Sean Johnson is an adjunct Lecturer of Marketing at Kellogg School of Management at Northwestern University and VC at Chicago Consulting Company Digital Intent. He has some thoughts on the drawbacks of voice ordering. According to Johnson, two reasons more diners are not using restaurant voice ordering is the retention and discoverability of the technology itself. 

Johnson says voice ordering has less discoverability than traditional phone apps because a habit loop of advertisements is missing. Since Alexa is unable to constantly ping you with ads, it’s difficult to generate repeat users. 

“If you think about the user experience of voice,” Johnson says, “it doesn’t lend itself to ordering from a typical menu, which has 50-100 items on it. Listing all of those items would be incredibly tedious, and memorizing the menu isn’t an option.” 

It’s still easier for consumers to place an order from a Facebook messenger app while looking at a menu. And until digital consumer behavior changes, the restaurant industry will not change, explains Li-ran Navon, founder and CEO of Say2eat, a restaurant delivery service leading the convenience revolution (and they’re a Toast partner).

The company knows quite a bit about the future of online ordering, as their product allows restaurants to use social media, messaging, and voice to communicate directly with guests, collect data, and make the experience easy and fun for all. The company’s mission is to deliver the ultimate restaurant guest experience for the digital era. 

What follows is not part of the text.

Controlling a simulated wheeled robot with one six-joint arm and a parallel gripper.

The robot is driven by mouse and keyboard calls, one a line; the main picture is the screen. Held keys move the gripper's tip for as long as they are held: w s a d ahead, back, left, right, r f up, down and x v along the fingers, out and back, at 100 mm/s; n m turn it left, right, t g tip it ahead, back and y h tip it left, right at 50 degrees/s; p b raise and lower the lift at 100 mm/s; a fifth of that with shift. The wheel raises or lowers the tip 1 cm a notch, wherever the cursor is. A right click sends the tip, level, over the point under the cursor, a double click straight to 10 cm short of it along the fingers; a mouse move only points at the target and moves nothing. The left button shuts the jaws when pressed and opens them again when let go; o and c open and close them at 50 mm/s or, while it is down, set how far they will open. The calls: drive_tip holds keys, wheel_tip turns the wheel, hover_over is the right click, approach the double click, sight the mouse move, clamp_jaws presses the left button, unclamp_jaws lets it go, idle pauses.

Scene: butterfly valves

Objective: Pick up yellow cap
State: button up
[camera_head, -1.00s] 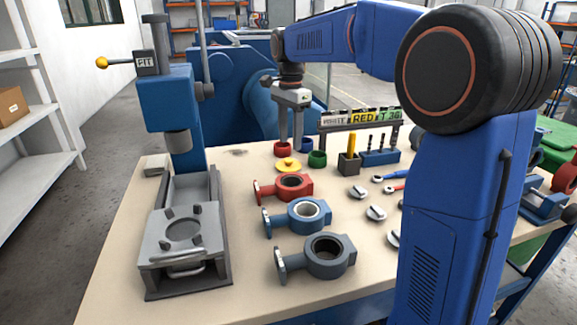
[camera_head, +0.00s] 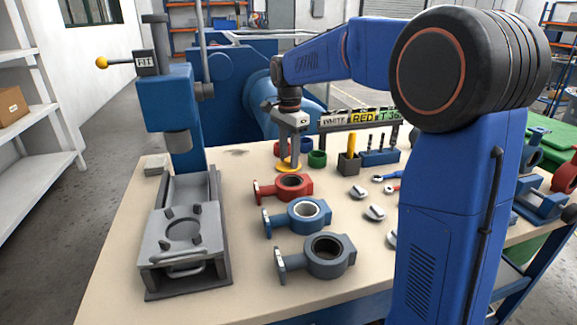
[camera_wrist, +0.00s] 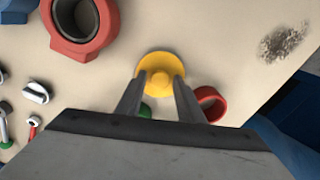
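The yellow cap (camera_head: 288,165) is a round disc with a raised knob, lying on the light table behind the red valve body. It also shows in the wrist view (camera_wrist: 160,72). My gripper (camera_head: 290,163) points down over the cap, and its fingers hide part of it. In the wrist view my gripper (camera_wrist: 156,85) has its two fingers apart, one on each side of the knob. I cannot tell whether the fingers touch the cap.
A red ring (camera_wrist: 210,103) lies close beside the right finger in the wrist view. A green ring (camera_head: 317,158) is right of the cap. The red valve body (camera_head: 288,187) is in front.

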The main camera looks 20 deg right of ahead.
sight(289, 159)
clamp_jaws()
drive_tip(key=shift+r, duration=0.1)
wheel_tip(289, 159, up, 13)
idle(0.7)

“Say2eat started from my own problem,” says Navon. “I called a restaurant during rush hour and waited for five minutes on the line. To place my order, I had to give them all my credit card information, my phone number, and my address for just one item. It took so much time to say what I need, so I thought, why not just ‘Say2Eat.’ To be able to say what you want to eat and just get it instantly.”

“For a personal assistant like Amazon’s Alexa, the problem is not the restaurant industry; the problem is the digital consumer behavior. People are using it for very simple things currently. So until the digital consumer behavior changes, the restaurant industry will not change. Reordering will be first as opposed to complete orders,” Navon says. 

Some companies, such as Domino’s, have overcome this obstacle by implementing the reordering option. The pizza chain currently has a feature that can save a default order from your existing account, where users can simply say, “Alexa, order a pizza from Dominos,” and have their favorite dish delivered. 

For restaurant voice ordering to secure its spot in the future, two things need to happen. First, restaurant technology will need to connect with the reordering capabilities that lend themselves to the voice order to implement a change in consumer behavior. Then, once you can examine how many people are using voice for their orders, you will be able to enhance the discoverability of voice products. 

The Benefits of Voice Ordering for Diners: Convenience and Option Value

In the United States, consumers check their phones 200 times a day, on average. Mobile users spend 90% of their time on messaging and social media. Turning these users into voice ordering customers would make it possible to begin the voice reordering process for independent restaurants. 

“If you think about voice, the input and the output is equal. The amount of words you say is the exact same amount of words you can listen to,” Navon says. “If we use voice orders in combination with pictures and text, the experience is going to be convenient, fast, and easy.”

Despite the obstacles, voice shopping via at-home smart speakers is projected to reach $40 million in revenue by 2022. Even five years from now, digital consumer behavior is likely to change along with the restaurant industry. The ability of digital personal assistants to process language and understand a faster dialogue will advance, as well as combining voice ordering with a screen. 

“We believe that once we’re able to convert these users to reordering with voice, it will create an omnichannel experience that will drive more business for the restaurants. The most important people are the end users because they are the ones placing the orders. If the channel makes sense for the end user, the technology will drive more business for individual restaurants,” Navon says.

Voice ordering is also likely to gather more users through drive-through ordering and phone reservations, which already has what Navon described as an already “captive audience.” The idea of searching for and ordering food through Google Home or Alexa is exciting, but to implement these changes, restaurants will first have to develop and build out alternate channels to accommodate the expensive and more advanced technology. 

Voice Ordering for the Independent Restaurant: Possibilities to Consider

As the voice ordering technology advances, independent restaurants have an opportunity to increase their revenue through the addition of text and pictures. Photos of food naturally entice a consumer more than words alone, so the addition of pictures on a Google Home or an Alexa is more likely to hook a first time user. 

Although many of the companies currently using voice ordering have not released their metrics for the emerging technology, Forbes reported in September that mobile ordering now accounts for 13% of Starbucks’ total transactions. With reordering capabilities through major chains beginning to launch, and mobile ordering becoming commonplace, voice ordering in the independent restaurant industry can’t be far behind. 

“I think voice ordering is going to evolve cross-industry, not just for the restaurant industry, but the restaurant industry is likely going to be one of the leaders,” Navon says. 

Although the technology is still evolving, voice ordering through Alexa and Google Home is unlikely to be a passing fad for consumers, and the restaurant industry is beginning to pay attention to the possibilities.